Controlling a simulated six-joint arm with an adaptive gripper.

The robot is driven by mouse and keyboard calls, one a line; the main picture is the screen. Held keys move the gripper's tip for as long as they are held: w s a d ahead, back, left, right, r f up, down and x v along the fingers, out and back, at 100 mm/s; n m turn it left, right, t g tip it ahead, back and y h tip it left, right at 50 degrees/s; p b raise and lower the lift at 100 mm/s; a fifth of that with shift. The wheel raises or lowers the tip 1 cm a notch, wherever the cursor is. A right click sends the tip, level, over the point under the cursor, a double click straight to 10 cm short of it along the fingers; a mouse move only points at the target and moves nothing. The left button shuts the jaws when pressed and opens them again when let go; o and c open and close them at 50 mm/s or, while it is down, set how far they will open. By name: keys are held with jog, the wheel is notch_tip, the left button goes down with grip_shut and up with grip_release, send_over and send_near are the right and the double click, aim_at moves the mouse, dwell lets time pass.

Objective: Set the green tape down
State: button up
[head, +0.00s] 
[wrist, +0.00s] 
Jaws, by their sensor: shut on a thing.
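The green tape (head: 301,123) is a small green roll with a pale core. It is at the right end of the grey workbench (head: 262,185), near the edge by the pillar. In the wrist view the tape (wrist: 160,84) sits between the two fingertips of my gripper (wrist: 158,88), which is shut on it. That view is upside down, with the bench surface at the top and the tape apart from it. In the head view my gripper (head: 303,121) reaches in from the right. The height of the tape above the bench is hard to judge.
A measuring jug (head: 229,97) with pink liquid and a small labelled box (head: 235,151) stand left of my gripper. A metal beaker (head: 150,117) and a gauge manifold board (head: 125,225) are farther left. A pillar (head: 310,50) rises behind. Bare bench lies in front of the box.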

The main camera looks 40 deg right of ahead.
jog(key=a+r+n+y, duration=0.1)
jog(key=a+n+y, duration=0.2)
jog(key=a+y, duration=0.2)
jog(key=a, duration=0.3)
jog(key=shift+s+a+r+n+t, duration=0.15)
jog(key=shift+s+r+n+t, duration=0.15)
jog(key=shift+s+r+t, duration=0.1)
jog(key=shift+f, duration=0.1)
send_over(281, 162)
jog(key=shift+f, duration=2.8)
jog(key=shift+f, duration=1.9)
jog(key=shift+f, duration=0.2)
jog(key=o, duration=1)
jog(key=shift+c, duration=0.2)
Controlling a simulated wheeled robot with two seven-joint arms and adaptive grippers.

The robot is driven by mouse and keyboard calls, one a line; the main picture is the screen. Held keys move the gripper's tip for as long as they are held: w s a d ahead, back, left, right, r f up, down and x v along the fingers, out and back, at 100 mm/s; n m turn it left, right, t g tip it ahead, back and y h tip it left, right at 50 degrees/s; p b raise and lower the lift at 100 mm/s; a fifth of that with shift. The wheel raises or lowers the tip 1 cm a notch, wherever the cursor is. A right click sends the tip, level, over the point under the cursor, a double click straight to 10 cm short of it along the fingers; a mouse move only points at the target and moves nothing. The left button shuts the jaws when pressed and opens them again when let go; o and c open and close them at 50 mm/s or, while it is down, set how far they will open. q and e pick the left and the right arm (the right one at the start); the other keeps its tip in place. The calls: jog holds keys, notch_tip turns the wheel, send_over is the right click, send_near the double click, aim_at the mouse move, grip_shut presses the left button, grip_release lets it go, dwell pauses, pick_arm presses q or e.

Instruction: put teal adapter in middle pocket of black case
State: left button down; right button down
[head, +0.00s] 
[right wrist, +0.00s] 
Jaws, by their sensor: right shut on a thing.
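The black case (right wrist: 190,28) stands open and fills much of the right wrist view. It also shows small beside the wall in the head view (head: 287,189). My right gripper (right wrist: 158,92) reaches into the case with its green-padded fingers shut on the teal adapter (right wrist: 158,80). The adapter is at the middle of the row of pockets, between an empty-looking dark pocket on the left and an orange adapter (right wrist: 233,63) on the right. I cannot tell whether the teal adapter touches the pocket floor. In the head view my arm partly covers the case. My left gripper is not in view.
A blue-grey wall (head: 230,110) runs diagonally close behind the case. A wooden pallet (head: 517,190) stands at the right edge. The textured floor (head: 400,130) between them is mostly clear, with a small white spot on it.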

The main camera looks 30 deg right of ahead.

● ● ● ● ●

* What is needed:
Using the material above, quote the first line and each line after it, stopping at and including the line that holds "[wrist, +0.00s]".

* Answer to the problem:
Controlling a simulated six-joint arm with an adaptive gripper.

The robot is driven by mouse and keyboard calls, one a line; the main picture is the screen. Held keys move the gripper's tip for as long as they are held: w s a d ahead, back, left, right, r f up, down and x v along the fingers, out and back, at 100 mm/s; n m turn it left, right, t g tip it ahead, back and y h tip it left, right at 50 degrees/s; p b raise and lower the lift at 100 mm/s; a fifth of that with shift. The wheel raises or lowers the tip 1 cm a notch, wherever the cursor is. A right click sends the tip, level, over the point under the cursor, a double click straight to 10 cm short of it along the fingers; a mouse move only points at the target and moves nothing. The left button shuts the jaws when pressed and opens them again when let go; o and c open and close them at 50 mm/s or, while it is down, set how far they will open. By name: keys are held with jog, the wheel is notch_tip, the left button goes down with grip_shut and up with grip_release, send_over and send_near are the right and the double click, aim_at moves the mouse, dwell lets time pass.

Objective: Set the green tape down
State: button up
[head, +0.00s] 
[wrist, +0.00s] 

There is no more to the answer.